Gloria Wallace Greene comes from a long line of farmers. And while growing up on vineyards in Sonoma County where her adventurous viticulturist father, Harold “Bill” Wallace, was busy developing new wine-growing techniques, she was in charge of the family garden, along with canning and pie making. These skills have served her well over the years.
In 1996, Wallace Greene and her husband Patrick founded Flora Farms, a 25-acre organic farm in the foothills of the Sierra de la Laguna Mountains in San Jose del Cabo, Mexico, where they grow a variety of vegetables and fruits. Over the years, the business has grown to include a 125-acre ranch in nearby Santa Anita where they humanely raise pigs, goats, rabbits, and chickens (for meat and eggs) without hormones or antibiotics.
The ranch is practically a self-contained farm-to-table town: Wallace Green and her team have opened a restaurant, Flora’s Field Kitchen; a grocery store, Flora Farm Grocery; a bar, Flora’a Farm Bar; assorted shops; and 10 Culinary Cottages—handcrafted straw bale cottages—where people live. (Some are still for sale, but only to those who receive a private invitation.) Wallace Greene says the expansion of Flora Farms was a natural progression: The grocery store provided their customers with the farm’s produce, meat, and homemade goods, and the Farm Bar was built because “people liked to hang out and enjoy cocktails,” she says. We’ll buy that logic.
Modern Farmer: Why do you consider yourself a modern farmer?
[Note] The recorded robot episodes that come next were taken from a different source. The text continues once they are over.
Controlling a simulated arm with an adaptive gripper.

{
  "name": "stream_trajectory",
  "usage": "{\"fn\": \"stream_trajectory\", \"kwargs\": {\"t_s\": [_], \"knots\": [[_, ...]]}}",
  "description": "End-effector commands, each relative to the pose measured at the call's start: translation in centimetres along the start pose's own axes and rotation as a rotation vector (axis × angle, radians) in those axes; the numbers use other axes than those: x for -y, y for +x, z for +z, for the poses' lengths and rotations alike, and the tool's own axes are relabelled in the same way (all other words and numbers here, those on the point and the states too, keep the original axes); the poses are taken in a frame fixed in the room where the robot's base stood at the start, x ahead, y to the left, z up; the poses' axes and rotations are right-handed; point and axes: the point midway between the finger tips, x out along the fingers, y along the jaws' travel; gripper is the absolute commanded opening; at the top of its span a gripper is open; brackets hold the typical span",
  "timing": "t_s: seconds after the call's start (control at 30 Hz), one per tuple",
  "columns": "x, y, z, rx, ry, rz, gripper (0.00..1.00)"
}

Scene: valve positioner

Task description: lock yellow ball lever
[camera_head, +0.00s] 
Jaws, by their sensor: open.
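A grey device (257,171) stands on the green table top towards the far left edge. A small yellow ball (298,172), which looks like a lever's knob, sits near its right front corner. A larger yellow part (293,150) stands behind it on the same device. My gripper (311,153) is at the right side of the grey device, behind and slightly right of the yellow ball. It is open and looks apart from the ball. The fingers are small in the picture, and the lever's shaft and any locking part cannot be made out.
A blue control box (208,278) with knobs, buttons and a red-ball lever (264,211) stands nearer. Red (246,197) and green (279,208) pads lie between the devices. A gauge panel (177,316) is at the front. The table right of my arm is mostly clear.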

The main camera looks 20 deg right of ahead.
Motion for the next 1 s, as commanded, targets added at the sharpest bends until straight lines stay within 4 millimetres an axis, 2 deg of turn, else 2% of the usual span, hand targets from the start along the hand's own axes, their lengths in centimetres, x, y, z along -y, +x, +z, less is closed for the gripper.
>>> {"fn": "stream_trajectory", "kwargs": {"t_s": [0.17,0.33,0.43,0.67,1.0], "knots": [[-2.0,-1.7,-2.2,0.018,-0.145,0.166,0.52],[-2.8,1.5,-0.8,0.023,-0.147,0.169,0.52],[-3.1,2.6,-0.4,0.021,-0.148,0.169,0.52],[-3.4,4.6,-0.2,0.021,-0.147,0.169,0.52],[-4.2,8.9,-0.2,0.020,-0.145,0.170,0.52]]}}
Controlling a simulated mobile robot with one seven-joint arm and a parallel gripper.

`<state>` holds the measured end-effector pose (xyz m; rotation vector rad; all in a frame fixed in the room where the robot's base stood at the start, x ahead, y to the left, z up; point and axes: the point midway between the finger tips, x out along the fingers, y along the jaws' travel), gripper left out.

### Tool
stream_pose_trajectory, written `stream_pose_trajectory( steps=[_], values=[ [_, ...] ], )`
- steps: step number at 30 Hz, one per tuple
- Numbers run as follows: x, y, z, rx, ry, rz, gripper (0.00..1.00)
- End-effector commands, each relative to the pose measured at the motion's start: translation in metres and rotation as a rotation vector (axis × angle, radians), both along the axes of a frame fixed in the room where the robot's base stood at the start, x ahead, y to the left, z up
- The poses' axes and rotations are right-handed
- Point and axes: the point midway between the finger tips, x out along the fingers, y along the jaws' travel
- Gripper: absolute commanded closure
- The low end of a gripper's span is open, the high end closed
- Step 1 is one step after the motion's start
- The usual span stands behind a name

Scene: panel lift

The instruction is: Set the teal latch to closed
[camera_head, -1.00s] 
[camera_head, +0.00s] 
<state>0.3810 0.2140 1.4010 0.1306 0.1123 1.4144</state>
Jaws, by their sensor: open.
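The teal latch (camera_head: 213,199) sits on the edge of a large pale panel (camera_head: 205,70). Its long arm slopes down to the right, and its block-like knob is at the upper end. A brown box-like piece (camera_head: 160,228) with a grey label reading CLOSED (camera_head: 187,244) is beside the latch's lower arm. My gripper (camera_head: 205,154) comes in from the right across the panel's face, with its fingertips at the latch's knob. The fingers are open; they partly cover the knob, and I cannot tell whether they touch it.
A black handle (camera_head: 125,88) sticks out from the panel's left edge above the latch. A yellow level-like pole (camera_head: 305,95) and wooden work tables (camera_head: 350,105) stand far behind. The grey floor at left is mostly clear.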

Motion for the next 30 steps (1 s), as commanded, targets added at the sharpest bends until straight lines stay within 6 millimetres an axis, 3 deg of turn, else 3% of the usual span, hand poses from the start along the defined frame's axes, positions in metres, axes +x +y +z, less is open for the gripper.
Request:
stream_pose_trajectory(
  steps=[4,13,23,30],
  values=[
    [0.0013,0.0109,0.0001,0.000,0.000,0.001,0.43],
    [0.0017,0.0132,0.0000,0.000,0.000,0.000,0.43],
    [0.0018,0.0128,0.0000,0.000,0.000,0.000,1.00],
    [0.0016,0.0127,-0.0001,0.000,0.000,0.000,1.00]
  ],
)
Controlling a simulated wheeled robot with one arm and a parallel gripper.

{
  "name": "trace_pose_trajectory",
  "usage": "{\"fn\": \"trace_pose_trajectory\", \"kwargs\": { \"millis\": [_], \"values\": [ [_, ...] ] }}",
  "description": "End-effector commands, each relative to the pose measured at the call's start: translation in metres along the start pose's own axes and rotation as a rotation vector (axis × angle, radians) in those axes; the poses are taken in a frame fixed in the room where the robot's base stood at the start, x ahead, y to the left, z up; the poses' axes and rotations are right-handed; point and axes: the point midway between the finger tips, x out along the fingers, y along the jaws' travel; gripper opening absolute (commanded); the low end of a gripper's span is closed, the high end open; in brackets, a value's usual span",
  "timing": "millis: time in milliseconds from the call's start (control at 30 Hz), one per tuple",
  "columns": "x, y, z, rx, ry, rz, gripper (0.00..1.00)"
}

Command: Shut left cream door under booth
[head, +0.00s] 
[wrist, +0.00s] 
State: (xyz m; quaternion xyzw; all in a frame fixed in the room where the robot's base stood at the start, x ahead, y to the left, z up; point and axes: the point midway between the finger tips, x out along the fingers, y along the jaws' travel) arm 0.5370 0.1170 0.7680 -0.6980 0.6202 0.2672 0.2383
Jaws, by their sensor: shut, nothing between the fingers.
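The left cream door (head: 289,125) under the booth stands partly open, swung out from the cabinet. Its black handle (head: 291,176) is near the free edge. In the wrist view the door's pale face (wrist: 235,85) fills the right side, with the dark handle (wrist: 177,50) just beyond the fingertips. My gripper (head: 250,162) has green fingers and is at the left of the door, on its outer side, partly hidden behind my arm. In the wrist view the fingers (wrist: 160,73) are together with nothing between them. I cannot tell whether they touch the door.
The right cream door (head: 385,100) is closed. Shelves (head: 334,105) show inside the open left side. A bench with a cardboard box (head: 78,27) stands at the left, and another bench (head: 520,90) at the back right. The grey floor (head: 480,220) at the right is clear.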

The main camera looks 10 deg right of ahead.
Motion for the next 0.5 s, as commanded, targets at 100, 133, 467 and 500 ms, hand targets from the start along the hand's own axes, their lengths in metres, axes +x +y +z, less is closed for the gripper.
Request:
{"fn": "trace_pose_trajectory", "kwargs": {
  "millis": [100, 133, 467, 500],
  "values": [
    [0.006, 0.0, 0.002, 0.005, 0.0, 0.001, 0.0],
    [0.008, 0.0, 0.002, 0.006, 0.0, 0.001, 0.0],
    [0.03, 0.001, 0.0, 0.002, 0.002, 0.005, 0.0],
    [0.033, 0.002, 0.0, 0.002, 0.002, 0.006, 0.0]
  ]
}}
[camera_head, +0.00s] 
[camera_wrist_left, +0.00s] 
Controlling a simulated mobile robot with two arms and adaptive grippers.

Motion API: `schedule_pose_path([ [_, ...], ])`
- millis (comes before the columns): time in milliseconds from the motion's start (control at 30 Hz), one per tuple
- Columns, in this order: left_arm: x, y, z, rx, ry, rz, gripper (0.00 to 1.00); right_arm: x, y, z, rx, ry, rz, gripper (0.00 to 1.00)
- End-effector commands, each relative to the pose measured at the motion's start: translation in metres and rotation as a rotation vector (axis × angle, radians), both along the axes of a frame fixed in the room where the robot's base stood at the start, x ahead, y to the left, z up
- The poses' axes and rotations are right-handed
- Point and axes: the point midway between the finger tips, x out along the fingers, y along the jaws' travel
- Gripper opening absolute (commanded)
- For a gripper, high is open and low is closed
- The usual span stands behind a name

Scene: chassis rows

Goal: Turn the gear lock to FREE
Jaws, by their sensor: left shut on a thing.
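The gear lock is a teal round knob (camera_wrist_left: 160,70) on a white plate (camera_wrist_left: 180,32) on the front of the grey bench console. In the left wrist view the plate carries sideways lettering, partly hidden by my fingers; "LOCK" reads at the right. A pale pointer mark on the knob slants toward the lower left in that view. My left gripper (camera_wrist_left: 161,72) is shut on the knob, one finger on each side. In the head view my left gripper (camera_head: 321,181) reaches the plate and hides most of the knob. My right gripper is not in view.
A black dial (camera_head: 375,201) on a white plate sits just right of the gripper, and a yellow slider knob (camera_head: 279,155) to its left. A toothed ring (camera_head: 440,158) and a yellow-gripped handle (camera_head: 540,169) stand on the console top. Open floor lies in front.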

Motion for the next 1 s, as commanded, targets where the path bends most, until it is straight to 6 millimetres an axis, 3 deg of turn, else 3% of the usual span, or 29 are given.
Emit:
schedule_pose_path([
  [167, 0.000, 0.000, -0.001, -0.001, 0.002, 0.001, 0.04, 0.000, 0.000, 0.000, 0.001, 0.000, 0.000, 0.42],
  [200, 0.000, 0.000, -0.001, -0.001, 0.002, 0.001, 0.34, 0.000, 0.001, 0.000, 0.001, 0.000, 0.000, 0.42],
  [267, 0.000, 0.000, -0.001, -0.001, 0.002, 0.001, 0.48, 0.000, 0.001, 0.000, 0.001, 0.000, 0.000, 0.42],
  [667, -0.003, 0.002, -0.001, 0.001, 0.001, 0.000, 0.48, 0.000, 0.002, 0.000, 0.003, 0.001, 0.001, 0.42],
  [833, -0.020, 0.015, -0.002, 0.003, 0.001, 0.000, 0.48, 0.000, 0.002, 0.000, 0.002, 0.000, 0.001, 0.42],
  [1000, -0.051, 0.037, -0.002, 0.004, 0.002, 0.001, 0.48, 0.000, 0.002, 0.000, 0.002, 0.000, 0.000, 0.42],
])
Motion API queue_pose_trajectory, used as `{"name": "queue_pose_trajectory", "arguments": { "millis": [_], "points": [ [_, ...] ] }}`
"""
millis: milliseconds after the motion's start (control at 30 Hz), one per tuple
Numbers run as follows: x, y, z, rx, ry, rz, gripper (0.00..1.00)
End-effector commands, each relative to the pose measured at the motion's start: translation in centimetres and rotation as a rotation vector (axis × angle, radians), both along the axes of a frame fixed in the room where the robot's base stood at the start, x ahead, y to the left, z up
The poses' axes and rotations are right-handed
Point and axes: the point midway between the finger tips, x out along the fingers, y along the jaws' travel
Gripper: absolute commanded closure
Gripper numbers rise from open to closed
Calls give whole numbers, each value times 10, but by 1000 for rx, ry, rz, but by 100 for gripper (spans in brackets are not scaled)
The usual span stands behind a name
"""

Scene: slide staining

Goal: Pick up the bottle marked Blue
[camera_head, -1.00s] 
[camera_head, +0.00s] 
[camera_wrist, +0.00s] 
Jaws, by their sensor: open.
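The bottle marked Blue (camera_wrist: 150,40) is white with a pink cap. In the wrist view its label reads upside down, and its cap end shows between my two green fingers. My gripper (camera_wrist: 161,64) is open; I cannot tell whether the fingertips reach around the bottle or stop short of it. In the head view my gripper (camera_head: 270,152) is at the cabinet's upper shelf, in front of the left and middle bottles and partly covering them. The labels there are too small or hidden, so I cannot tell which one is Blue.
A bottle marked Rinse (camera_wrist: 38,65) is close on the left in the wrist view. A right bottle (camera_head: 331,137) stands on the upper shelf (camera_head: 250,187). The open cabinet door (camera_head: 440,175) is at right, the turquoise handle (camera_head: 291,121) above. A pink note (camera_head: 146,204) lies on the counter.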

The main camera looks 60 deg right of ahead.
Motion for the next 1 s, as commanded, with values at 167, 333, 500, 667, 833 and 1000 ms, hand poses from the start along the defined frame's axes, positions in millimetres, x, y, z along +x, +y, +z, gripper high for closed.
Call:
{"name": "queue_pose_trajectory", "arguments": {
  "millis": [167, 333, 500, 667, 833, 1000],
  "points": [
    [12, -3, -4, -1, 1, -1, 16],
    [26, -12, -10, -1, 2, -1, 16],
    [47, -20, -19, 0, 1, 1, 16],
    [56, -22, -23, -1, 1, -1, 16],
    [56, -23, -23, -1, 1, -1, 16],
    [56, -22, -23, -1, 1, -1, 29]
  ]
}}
Gloria Wallace Greene: Because having grown up on a farm or ranch, I learned at a very early age you need to be able to think outside the box to sustain this way of living. And I feel like with Flora Farms we have been able to incorporate the community by providing people with what they need before they know they need it.
MF: Why is it important to you to support local agriculture?
GWG: We started our local farmers market here at the farm and it was an alien idea for our community at that time; by disseminating seeds and organic growing techniques, organic farming has become part of the fabric of our community.
MF: If you could grow or raise any food or animal, what would it be and why?
GWG: I would like to raise Indian Runner Ducks. They are ducks that look like penguins and they are the most amazing pesticide you could find. You can turn them out into an organic field and they would eat any bug, but they would not disturb the plants. They are really cool. I would like a whole herd of them. They are fascinating!
MF: What’s your favorite vegetable?
GWG: I love all of our legumes. They are just beautiful and when they are right off the vine, they are incredible. This climate in Cabo is really wonderful for legumes—and tomatoes!
MF: If you could give other modern farmers any advice, what would it be?
GWG: Don’t go into for the money. It just can’t be for profit. You have to really love farming and find your joy in growing and raising things.
MF: Do you have a farming/agricultural hero? Why do you admire them?
GWG: Yes, my dad. He was the first viticulturist in California from UC Davis, and he was a pioneer in so many techniques in growing grapes. He was a believer in a lifestyle that you create yourself.
MF: What was the biggest mistake you’ve ever made in regard to farming? How did you solve it?
GWG: Our first year we started growing basil for the local “ejido” (in Mexico, an area of communal land used for agriculture) and we monocropped our whole field with basil—and in our second year of doing that, we got a blight that wiped out the whole crop and the entire field. We just decided that we would never monocrop again.